### [WHAT TO DO]
Provide nothing but the number of lines containing the string "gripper".

### [INFORMATION SUPPLIED]
——————

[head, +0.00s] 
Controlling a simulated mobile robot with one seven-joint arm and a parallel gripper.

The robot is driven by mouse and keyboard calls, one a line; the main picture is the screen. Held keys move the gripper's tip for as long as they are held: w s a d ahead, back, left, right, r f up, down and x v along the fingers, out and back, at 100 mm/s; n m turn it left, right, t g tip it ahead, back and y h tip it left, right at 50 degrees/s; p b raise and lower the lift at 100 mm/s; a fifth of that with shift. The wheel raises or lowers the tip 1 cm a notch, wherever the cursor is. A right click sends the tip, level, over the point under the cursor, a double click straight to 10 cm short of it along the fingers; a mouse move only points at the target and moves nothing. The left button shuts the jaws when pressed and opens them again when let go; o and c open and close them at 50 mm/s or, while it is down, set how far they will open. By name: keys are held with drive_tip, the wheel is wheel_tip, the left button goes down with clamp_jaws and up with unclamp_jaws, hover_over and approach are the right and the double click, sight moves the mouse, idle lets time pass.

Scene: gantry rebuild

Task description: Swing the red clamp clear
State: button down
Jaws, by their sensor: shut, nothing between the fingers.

——————

### [RESULT OF THE EXERCISE]
2